READ MORE: A mysterious sighting in the Manitoba manhunt—and then the trail goes cold
How could a couple of young fugitives have evaded the RCMP for this long? Here are some possible scenarios:
1. They really are still hiding in the northern hinterlands
Before they reached Gillam—before most Canadians came to recognize the faces plastered on every TV screen—Schmegelsky and McLeod were pulled over by First Nations safety officers in Split Lake, about two and half hours’ drive west of Gillam. It was a routine stop: the officers wanted make sure their car was free of any alcohol entering a dry community. The SUV was free of any booze, but the constables later reported them having camping gear and maps. Meanwhile, Alan Schmegelsky, Bryer’s father, told media his son used to play war games in the woods with his friends back home in B.C., and was a self-taught survivalist.
“The area [around Gillam] is so sparsely populated. It’s dense brush and hard terrain,” says Dave MacDonald, a former Royal Canadian Air Force search and rescue technician, who now runs the International Canadian School of Survival. “It would be very difficult [for the authorities] to see anybody who’s not a cooperative target, unless you caught them on the water or somewhere in the open.” He says a small Dakota fire hole—a kind of stealthy, in-ground fire—would provide some warmth or means to cook. Empty cabins could provide temporary shelter or supplies. Fish should be easy to come by, if they have fishing equipment, plus there are berries to eat. There is plenty of water to drink, though they’d want to purify it first.
But of course, there’s no hiding from the bugs. “They’ll drive you crazy, especially at night if you’re trying to sleep,” MacDonald says. “I would imagine they’re trying to move at night, under the cover at darkness.”
And even if Schmegelsky and McLeod had never used their self-taught survivalist training to this extent “there’s no better teacher than a little bit of suffering,” MacDonald says. “So it’s very possible they’re still going in the bush up there.”
2. Someone gave them a ride out of town
Out of the hundreds of tips sent to the police, “none have established that the suspects are outside of the Gillam area,” wrote the Manitoba RCMP wrote on its Twitter page. However, the RCMP continued, it’s possible that someone inadvertently gave them help—which would explain why no one can find Schmegelsky or McLeod anywhere around Gillam.
“If you take Joe Q. Citizen, they might just see a couple kids who need a ride or need to borrow a phone,” says Lenny DePaul, a former commander with the U.S. Marshal Fugitive Task Force.
That’s exactly what Tommy Ste-Croix saw—albeit before the public knew about the duo being murder suspects. He wrote on his Facebook about how he helped the pair pull their stuck SUV out of the mud in Cold Lake, Alta. “My big heart could [have] got me killed,” he explained. “Wish I’d of known, something wasn’t right with these guys.
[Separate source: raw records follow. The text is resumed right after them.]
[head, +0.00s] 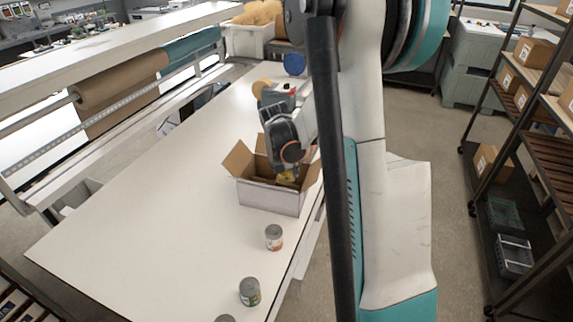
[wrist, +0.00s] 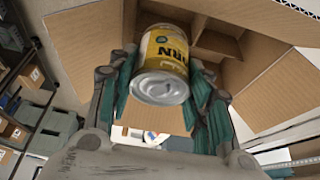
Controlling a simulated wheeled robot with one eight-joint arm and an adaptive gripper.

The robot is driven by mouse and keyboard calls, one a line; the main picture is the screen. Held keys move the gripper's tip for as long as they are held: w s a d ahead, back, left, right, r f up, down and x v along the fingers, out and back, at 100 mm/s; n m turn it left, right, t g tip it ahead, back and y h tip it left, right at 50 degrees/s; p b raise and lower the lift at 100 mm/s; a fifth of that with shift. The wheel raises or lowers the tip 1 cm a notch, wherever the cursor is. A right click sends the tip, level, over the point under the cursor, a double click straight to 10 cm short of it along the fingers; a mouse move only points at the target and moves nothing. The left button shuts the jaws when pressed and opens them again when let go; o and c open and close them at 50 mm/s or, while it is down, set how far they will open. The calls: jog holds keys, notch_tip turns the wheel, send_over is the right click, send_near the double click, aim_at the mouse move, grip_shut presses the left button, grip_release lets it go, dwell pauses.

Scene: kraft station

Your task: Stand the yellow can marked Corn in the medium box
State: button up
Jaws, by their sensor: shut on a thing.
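A yellow can with dark lettering ending in "RN" (wrist: 163,65) is held between the teal fingers of my gripper (wrist: 165,90) in the wrist view. Its silver end faces the camera. In the head view, my gripper (head: 287,170) is over the open cardboard box (head: 268,197) on the white table, and a bit of the yellow can (head: 287,177) shows at the box opening. The box has its flaps spread and inner dividers (wrist: 215,45) show beyond the can. How deep the can is in the box, and whether it touches the bottom, is hidden.
Two cans stand on the white table (head: 150,225) in front of the box: one with a pale label (head: 274,237) and one with a green label (head: 249,291). A third can top (head: 225,318) is cut off at the bottom edge. The table's left part is clear.

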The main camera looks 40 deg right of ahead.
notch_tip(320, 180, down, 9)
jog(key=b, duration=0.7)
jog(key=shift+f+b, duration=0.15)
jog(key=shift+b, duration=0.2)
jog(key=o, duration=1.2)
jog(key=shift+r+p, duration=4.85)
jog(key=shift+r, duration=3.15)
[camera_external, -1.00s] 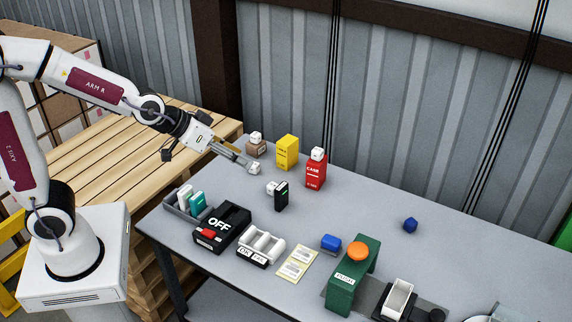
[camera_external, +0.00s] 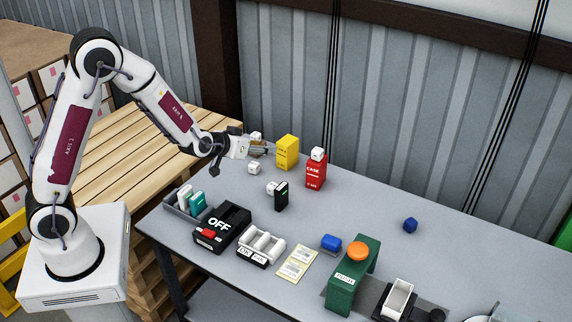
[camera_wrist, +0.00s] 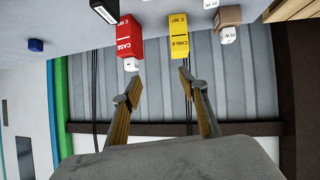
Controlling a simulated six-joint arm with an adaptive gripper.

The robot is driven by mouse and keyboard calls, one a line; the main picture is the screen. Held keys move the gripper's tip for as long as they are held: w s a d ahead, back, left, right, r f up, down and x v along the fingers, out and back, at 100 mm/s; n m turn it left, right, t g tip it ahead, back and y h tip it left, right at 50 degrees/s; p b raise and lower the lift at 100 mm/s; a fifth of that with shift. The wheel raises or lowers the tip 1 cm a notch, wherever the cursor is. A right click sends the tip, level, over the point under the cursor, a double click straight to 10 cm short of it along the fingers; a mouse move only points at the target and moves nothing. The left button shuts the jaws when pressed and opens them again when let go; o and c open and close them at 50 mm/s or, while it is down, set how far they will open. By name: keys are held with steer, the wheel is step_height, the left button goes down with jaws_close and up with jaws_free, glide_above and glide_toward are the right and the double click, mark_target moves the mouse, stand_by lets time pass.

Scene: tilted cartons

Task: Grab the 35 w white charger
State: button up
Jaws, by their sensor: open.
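Several small white cube chargers show in the external view. One stands alone on the table (camera_external: 254,168), one sits on the brown carton (camera_external: 256,136), one on top of the red carton (camera_external: 318,153), and one beside the black carton (camera_external: 271,187). In the wrist view, white chargers show at the top edge (camera_wrist: 210,3), by the brown carton (camera_wrist: 228,35) and by the red carton (camera_wrist: 131,64). Their small labels are too blurred for me to tell surely which is 35 W. My gripper (camera_external: 266,149) is open and empty near the brown and yellow cartons; its fingers also show in the wrist view (camera_wrist: 161,77).
The yellow carton (camera_external: 287,152) and red carton (camera_external: 315,175) stand upright close by. The black carton (camera_external: 281,196) stands nearer the front. A black OFF box (camera_external: 222,227), a grey bin (camera_external: 175,209) and a green stand (camera_external: 352,280) line the front. The table's right-back area is mostly clear.

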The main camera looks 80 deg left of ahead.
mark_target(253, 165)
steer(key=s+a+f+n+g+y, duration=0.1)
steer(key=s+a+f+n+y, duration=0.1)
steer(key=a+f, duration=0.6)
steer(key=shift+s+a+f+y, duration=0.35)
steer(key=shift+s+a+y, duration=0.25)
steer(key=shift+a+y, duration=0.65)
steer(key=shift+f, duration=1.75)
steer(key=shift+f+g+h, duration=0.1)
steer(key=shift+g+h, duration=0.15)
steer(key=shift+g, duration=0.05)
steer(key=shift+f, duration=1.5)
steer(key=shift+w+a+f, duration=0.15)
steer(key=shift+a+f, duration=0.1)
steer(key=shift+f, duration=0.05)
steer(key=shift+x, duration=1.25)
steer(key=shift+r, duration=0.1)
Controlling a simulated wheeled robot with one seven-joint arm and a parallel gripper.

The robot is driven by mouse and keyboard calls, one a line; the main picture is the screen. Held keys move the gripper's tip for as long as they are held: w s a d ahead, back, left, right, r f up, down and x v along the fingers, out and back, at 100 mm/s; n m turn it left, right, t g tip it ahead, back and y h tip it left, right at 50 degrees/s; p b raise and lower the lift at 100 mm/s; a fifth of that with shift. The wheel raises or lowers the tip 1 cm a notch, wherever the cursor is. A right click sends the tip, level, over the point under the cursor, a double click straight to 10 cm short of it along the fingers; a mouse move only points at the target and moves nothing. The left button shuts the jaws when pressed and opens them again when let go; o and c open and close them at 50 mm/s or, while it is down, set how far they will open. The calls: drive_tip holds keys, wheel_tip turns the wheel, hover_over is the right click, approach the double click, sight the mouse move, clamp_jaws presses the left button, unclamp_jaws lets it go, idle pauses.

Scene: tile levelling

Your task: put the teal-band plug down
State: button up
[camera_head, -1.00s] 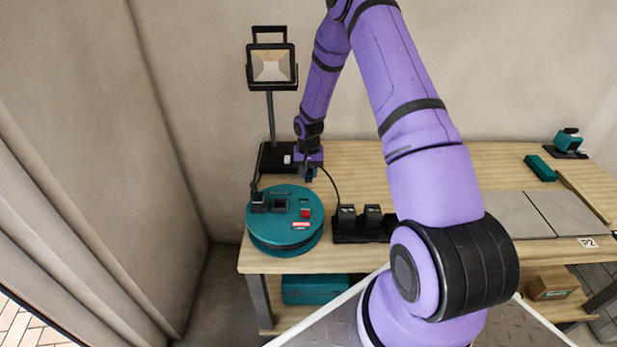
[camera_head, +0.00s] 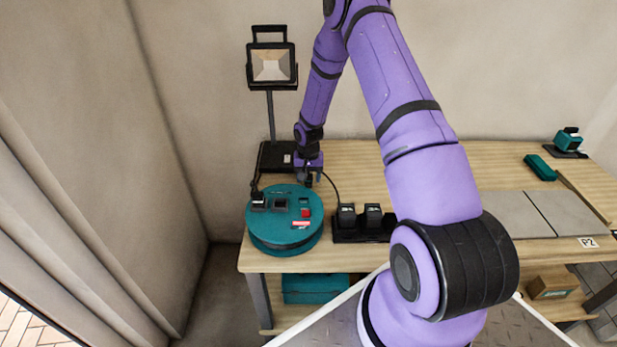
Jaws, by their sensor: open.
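My gripper (camera_head: 313,180) points down over the table just behind the teal cable reel (camera_head: 286,246). It is open, small and dark in the view. I cannot make out a teal-banded plug for certain; the spot around the fingertips is too small to read. A thin black cable (camera_head: 332,186) curves from beside my gripper toward the black charger (camera_head: 346,237). A black plug (camera_head: 258,200) sits on the left of the reel's top, with a cord rising from it. A dark socket (camera_head: 280,205) shows beside it.
A work lamp (camera_head: 271,66) stands on a black base (camera_head: 275,157) close behind the reel. The charger holds two black battery packs (camera_head: 373,216). Grey tiles (camera_head: 510,215) lie at right, with a teal block (camera_head: 540,167) behind. The table's middle back is clear.

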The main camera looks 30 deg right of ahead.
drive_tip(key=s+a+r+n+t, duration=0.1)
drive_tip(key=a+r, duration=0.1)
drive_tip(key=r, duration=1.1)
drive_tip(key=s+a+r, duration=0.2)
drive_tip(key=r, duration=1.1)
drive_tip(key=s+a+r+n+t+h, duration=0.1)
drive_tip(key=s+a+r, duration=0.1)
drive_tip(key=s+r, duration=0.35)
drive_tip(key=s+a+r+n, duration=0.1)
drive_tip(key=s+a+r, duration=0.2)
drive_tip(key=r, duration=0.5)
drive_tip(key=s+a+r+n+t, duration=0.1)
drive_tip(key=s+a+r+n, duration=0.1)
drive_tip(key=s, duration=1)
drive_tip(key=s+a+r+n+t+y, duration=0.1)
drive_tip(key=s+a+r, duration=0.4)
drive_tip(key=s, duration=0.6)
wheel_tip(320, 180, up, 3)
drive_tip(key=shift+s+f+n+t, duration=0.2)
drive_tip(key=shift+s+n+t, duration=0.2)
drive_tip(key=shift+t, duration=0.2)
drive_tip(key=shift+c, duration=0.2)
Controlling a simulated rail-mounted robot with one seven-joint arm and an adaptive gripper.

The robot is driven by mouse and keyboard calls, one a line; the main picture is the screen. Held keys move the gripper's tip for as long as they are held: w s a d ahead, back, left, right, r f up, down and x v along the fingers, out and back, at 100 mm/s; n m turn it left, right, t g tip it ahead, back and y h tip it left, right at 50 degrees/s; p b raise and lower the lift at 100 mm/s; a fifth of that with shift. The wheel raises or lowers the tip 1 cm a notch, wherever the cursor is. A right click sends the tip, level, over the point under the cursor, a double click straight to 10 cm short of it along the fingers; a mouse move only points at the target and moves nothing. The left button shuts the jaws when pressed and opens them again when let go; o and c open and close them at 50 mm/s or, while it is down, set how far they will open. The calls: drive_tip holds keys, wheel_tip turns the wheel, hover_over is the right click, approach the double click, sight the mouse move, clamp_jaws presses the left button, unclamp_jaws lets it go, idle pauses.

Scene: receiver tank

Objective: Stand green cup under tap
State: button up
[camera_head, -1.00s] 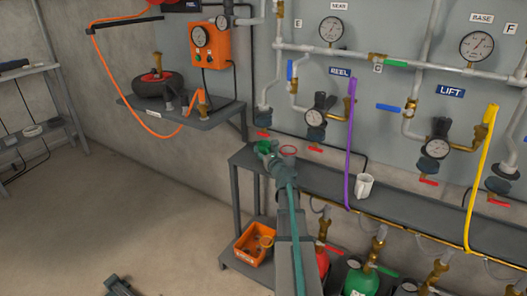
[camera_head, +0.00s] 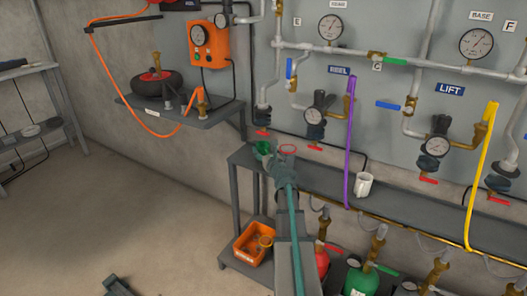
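The green cup (camera_head: 263,147) is small in view at the left end of the grey bench, below a red-handled tap (camera_head: 263,133). My gripper (camera_head: 266,156) is right at the cup and overlaps part of it. The fingers are too small and too covered by my own arm to show whether they are open or closed on the cup. I cannot tell whether the cup touches the bench or stands exactly beneath the outlet.
A red ring-shaped thing (camera_head: 288,149) is just right of my gripper. A white mug (camera_head: 364,185) stands further right on the bench (camera_head: 330,178). A purple strap (camera_head: 349,140) and a yellow strap (camera_head: 478,180) hang in front. Pipes and gauges line the wall behind.

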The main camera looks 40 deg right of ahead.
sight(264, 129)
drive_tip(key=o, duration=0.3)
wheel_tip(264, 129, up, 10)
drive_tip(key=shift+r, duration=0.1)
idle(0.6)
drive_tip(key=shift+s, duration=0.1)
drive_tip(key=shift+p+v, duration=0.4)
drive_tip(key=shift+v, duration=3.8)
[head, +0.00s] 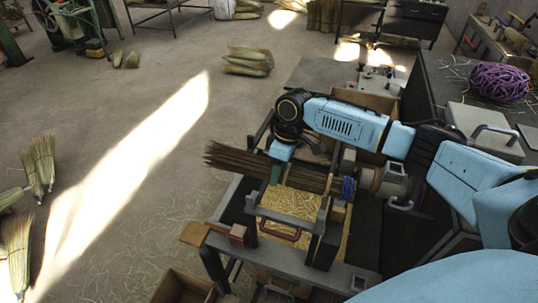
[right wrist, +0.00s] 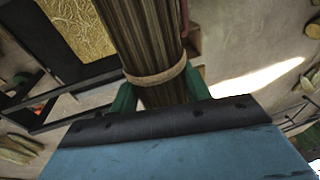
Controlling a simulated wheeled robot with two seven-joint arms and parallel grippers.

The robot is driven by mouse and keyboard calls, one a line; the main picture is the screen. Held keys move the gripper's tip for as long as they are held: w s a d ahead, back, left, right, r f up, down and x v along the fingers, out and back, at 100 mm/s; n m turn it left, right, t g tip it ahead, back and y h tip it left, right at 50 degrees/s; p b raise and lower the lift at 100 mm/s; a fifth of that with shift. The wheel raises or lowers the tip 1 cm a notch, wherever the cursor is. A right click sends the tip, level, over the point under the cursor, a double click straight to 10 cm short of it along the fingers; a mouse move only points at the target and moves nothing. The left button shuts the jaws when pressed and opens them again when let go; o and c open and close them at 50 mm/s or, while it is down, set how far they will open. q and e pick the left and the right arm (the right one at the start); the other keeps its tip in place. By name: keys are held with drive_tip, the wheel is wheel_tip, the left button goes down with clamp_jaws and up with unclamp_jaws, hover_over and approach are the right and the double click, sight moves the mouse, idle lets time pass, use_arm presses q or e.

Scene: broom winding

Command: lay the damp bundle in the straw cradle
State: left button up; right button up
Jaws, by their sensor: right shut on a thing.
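The damp bundle (head: 232,160), a long brown sheaf of stalks, lies roughly level across the upper part of the work stand in the head view. My right gripper (head: 275,173) is shut on it from above; one green finger shows there. In the right wrist view the bundle (right wrist: 143,35) runs between both green fingers (right wrist: 160,95), beside a tan tie band. The straw cradle (head: 290,203) is a dark frame with yellow straw in it, just below the bundle in the head view. Whether the bundle touches it is unclear. My left gripper is out of view.
A blue-wound metal spindle (head: 348,188) stands at the bundle's right end. A red handle (head: 280,235) crosses the cradle's front. A purple coil (head: 500,82) lies on the bench at right. Straw bundles (head: 248,62) lie on the floor, which is mostly open at left.

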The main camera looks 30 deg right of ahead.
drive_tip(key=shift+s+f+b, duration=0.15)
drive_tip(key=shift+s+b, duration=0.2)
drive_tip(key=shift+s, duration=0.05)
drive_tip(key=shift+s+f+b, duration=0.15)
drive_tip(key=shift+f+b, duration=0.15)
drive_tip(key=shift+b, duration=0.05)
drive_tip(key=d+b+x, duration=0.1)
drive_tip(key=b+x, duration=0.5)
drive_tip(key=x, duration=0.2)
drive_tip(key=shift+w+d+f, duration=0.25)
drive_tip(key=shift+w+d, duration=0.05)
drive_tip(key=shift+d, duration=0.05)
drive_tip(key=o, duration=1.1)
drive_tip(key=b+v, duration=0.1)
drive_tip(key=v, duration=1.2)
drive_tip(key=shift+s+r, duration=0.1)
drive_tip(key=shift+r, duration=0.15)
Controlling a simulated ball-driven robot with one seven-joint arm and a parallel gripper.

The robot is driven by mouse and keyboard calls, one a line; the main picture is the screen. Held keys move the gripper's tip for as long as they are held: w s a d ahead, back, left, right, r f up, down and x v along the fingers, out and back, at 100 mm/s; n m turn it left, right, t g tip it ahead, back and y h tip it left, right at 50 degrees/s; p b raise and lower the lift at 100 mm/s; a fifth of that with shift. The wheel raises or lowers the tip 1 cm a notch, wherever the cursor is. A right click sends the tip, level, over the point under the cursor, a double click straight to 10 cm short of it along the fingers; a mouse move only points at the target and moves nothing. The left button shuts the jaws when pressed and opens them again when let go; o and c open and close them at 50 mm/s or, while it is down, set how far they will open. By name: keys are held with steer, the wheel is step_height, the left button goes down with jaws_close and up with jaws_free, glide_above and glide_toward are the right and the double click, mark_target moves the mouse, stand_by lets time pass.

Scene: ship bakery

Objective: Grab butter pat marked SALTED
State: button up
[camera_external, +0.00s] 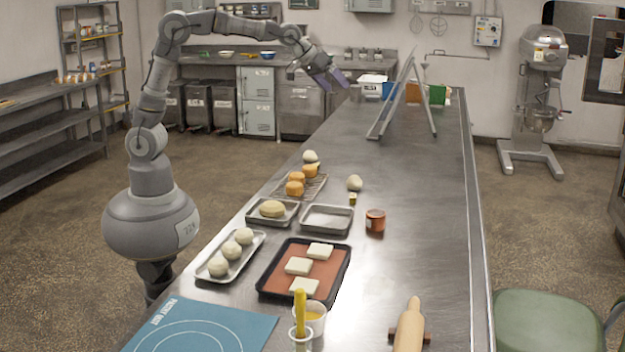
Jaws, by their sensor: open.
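Three pale, flat squares that look like butter pats lie on a black tray (262,286) with an orange-brown mat, near the front of the steel table. One square (320,250) is at the back, one (298,266) in the middle and one (304,286) at the front. No lettering can be read on them, so I cannot tell which is marked SALTED. A tiny yellow block (352,199) stands behind the tray; its marking is also unreadable. My gripper (337,82) is open and empty, high above the table's far left edge, well away from the squares.
A folding stand (385,110) rises at the far end. The table's middle right is clear.

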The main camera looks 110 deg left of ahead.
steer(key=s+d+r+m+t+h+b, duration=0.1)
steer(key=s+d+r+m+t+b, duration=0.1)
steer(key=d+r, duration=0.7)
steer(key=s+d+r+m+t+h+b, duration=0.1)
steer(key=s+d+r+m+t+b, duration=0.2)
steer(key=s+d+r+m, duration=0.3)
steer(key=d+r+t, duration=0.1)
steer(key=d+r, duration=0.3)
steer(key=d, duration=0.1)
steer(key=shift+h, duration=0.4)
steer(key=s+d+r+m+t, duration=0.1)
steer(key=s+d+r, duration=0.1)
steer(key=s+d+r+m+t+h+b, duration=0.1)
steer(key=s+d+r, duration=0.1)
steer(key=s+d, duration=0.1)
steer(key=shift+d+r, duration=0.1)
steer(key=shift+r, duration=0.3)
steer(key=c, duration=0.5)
Even shook their hands after getting them unstuck.”
Similarly, they could have been helped by a friend. “We call them ‘who’s who in the zoo’—the five numbers they’ve called most over the past few years,” DePaul says. “If they need transportation, food, or maybe to lie low in somebody’s basement.” But if that’s the case, it’s only a matter of time before they’re caught, DePaul adds. “They’re young. It’s not like these are seasoned fugitives.”
3. Schmegelksy and McLeod aren’t together anymore
When coverage of Schmegelsky and McLeod appeared on every major newspaper and TV news channel, the duo may have decided it was not smart for two 6-4, 170-pound teenagers to be seen wandering around together in remote parts of the country.
DePaul, speaking hypothetically, says: “I’ve chased pairs like this and sometimes they split up. Sometimes one takes over. Sometimes one kills the other and keeps going. It could go a thousand ways.”
Haircuts and changes of clothes, or running solo, could conceivably provide enough cover for them to evade police detection on their separate ways out of Gillam before police checkpoints were set up. One 6-4 teenager driving across the country doesn’t exactly stand out.
4. They have come to grievous harm
Neither Schmegelsky nor McLeod is an experienced survivalist. Between running from the police, evading detection by locals and trying to trek across the remote, boggy regions of northern Manitoba while staying away from bears or other dangerous wildlife, it’s possible that one or both of fugitives has come to grievous harm.
To survive in the bush for an extended period would require more nourishment than berries or the odd fish can provide. To evade police and stay on the move, MacDonald says, they’d have to consume at least 4,000 calories a day and drink anywhere from four to 10 litres of water. Dakota Fire Holes are fine in theory, but the two wouldn’t be able to have a large cookout at night without giving up their position. Eating the wrong wild mushrooms could make them sick; same goes if they drink unpurified water from the Nelson River.